Aim of the exercise> The listing below should be copied in full, word for word.

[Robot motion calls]
******************************

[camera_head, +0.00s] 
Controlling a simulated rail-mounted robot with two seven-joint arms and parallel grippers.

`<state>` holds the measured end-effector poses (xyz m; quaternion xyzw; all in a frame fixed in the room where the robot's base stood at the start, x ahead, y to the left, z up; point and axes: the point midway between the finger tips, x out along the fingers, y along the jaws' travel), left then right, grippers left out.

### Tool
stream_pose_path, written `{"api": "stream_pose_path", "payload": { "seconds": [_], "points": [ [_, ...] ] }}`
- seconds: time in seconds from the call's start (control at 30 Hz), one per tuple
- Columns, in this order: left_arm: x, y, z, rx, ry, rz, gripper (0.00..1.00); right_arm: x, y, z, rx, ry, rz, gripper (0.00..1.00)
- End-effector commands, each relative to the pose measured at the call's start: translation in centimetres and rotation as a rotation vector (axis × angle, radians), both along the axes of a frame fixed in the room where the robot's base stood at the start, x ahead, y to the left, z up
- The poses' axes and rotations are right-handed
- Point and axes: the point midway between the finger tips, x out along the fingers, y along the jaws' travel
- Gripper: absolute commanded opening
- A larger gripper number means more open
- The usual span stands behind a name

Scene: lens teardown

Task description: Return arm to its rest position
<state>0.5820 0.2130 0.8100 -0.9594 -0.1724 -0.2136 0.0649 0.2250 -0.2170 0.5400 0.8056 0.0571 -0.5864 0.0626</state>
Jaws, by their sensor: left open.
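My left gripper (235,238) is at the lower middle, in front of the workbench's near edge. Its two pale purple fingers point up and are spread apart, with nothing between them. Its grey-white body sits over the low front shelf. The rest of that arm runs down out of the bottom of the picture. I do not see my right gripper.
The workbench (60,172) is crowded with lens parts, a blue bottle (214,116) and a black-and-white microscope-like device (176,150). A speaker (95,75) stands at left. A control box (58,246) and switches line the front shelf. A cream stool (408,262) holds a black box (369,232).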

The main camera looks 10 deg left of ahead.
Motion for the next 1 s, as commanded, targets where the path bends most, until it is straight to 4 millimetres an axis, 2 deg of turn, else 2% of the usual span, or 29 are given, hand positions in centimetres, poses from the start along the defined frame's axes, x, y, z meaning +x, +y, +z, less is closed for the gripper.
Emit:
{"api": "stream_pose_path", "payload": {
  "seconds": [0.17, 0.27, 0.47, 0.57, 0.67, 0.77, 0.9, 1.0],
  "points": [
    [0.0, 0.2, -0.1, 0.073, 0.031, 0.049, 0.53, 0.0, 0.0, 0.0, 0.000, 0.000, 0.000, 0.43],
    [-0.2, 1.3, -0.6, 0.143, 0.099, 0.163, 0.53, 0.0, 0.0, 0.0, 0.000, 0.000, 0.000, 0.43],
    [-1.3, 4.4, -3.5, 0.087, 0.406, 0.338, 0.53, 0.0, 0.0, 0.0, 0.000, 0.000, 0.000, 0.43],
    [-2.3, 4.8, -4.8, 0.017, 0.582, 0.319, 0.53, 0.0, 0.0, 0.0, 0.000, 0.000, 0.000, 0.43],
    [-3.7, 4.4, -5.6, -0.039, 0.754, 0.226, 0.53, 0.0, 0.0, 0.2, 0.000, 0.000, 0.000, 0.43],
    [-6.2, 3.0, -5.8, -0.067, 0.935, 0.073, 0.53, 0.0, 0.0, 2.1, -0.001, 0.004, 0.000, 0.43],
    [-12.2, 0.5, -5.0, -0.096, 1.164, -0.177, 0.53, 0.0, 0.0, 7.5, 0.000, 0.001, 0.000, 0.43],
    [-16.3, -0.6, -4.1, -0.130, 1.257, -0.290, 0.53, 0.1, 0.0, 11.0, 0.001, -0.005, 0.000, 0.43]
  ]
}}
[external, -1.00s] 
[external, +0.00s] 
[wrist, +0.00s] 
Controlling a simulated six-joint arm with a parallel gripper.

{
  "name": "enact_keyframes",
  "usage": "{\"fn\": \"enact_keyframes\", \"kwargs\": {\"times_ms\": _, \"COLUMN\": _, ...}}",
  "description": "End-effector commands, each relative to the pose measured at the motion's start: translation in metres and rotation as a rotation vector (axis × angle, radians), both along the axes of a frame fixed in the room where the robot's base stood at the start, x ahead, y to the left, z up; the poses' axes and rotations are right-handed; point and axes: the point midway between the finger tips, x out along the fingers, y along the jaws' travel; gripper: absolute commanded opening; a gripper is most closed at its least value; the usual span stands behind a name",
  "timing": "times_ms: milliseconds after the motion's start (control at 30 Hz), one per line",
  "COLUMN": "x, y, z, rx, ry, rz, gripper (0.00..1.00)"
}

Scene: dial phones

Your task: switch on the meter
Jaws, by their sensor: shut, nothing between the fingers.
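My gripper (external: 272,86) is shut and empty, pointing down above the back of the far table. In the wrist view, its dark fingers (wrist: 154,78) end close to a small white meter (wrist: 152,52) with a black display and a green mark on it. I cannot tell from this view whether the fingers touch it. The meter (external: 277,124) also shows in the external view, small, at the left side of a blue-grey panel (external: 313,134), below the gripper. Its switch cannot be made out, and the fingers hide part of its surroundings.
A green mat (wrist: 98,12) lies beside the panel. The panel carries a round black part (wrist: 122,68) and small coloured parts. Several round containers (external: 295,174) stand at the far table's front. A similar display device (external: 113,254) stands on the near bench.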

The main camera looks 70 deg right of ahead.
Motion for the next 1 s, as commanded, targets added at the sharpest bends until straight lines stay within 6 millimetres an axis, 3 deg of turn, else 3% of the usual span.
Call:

******************************

Response to the exercise>
[camera_head, +0.00s] 
Controlling a simulated rail-mounted robot with two seven-joint arms and parallel grippers.

`<state>` holds the measured end-effector poses (xyz m; quaternion xyzw; all in a frame fixed in the room where the robot's base stood at the start, x ahead, y to the left, z up; point and axes: the point midway between the finger tips, x out along the fingers, y along the jaws' travel), left then right, grippers left out.

### Tool
stream_pose_path, written `{"api": "stream_pose_path", "payload": { "seconds": [_], "points": [ [_, ...] ] }}`
- seconds: time in seconds from the call's start (control at 30 Hz), one per tuple
- Columns, in this order: left_arm: x, y, z, rx, ry, rz, gripper (0.00..1.00); right_arm: x, y, z, rx, ry, rz, gripper (0.00..1.00)
- End-effector commands, each relative to the pose measured at the call's start: translation in centimetres and rotation as a rotation vector (axis × angle, radians), both along the axes of a frame fixed in the room where the robot's base stood at the start, x ahead, y to the left, z up
- The poses' axes and rotations are right-handed
- Point and axes: the point midway between the finger tips, x out along the fingers, y along the jaws' travel
- Gripper: absolute commanded opening
- A larger gripper number means more open
- The usual span stands behind a name

Scene: lens teardown

Task description: Return arm to its rest position
<state>0.5820 0.2130 0.8100 -0.9594 -0.1724 -0.2136 0.0649 0.2250 -0.2170 0.5400 0.8056 0.0571 -0.5864 0.0626</state>
Jaws, by their sensor: left open.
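My left gripper (235,238) is at the lower middle, in front of the workbench's near edge. Its two pale purple fingers point up and are spread apart, with nothing between them. Its grey-white body sits over the low front shelf. The rest of that arm runs down out of the bottom of the picture. I do not see my right gripper.
The workbench (60,172) is crowded with lens parts, a blue bottle (214,116) and a black-and-white microscope-like device (176,150). A speaker (95,75) stands at left. A control box (58,246) and switches line the front shelf. A cream stool (408,262) holds a black box (369,232).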

The main camera looks 10 deg left of ahead.
Motion for the next 1 s, as commanded, targets where the path bends most, until it is straight to 4 millimetres an axis, 2 deg of turn, else 2% of the usual span, or 29 are given, hand positions in centimetres, poses from the start along the defined frame's axes, x, y, z meaning +x, +y, +z, less is closed for the gripper.
Emit:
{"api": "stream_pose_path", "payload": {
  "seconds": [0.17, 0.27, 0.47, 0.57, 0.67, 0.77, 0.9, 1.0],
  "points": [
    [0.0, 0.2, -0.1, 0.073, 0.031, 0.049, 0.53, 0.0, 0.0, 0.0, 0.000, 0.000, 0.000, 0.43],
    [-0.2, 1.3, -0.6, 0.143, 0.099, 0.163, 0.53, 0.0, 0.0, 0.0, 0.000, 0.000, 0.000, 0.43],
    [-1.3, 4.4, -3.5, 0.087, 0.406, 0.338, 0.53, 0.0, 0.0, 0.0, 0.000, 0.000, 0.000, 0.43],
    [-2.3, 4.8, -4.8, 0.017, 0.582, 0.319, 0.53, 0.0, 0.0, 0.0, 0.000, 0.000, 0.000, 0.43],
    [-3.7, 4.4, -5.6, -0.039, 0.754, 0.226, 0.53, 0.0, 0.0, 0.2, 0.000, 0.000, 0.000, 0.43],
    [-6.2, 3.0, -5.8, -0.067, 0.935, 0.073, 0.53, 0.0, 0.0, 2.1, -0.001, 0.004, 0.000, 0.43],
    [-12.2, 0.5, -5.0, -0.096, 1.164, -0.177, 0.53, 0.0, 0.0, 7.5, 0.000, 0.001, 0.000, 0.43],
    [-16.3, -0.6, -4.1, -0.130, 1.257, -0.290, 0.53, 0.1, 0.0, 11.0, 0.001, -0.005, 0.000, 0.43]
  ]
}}
[external, -1.00s] 
[external, +0.00s] 
[wrist, +0.00s] 
Controlling a simulated six-joint arm with a parallel gripper.

{
  "name": "enact_keyframes",
  "usage": "{\"fn\": \"enact_keyframes\", \"kwargs\": {\"times_ms\": _, \"COLUMN\": _, ...}}",
  "description": "End-effector commands, each relative to the pose measured at the motion's start: translation in metres and rotation as a rotation vector (axis × angle, radians), both along the axes of a frame fixed in the room where the robot's base stood at the start, x ahead, y to the left, z up; the poses' axes and rotations are right-handed; point and axes: the point midway between the finger tips, x out along the fingers, y along the jaws' travel; gripper: absolute commanded opening; a gripper is most closed at its least value; the usual span stands behind a name",
  "timing": "times_ms: milliseconds after the motion's start (control at 30 Hz), one per line",
  "COLUMN": "x, y, z, rx, ry, rz, gripper (0.00..1.00)"
}

Scene: dial phones

Your task: switch on the meter
Jaws, by their sensor: shut, nothing between the fingers.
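My gripper (external: 272,86) is shut and empty, pointing down above the back of the far table. In the wrist view, its dark fingers (wrist: 154,78) end close to a small white meter (wrist: 152,52) with a black display and a green mark on it. I cannot tell from this view whether the fingers touch it. The meter (external: 277,124) also shows in the external view, small, at the left side of a blue-grey panel (external: 313,134), below the gripper. Its switch cannot be made out, and the fingers hide part of its surroundings.
A green mat (wrist: 98,12) lies beside the panel. The panel carries a round black part (wrist: 122,68) and small coloured parts. Several round containers (external: 295,174) stand at the far table's front. A similar display device (external: 113,254) stands on the near bench.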

The main camera looks 70 deg right of ahead.
Motion for the next 1 s, as commanded, targets added at the sharpest bends until straight lines stay within 6 millimetres an axis, 3 deg of turn, else 3% of the usual span.
Call:

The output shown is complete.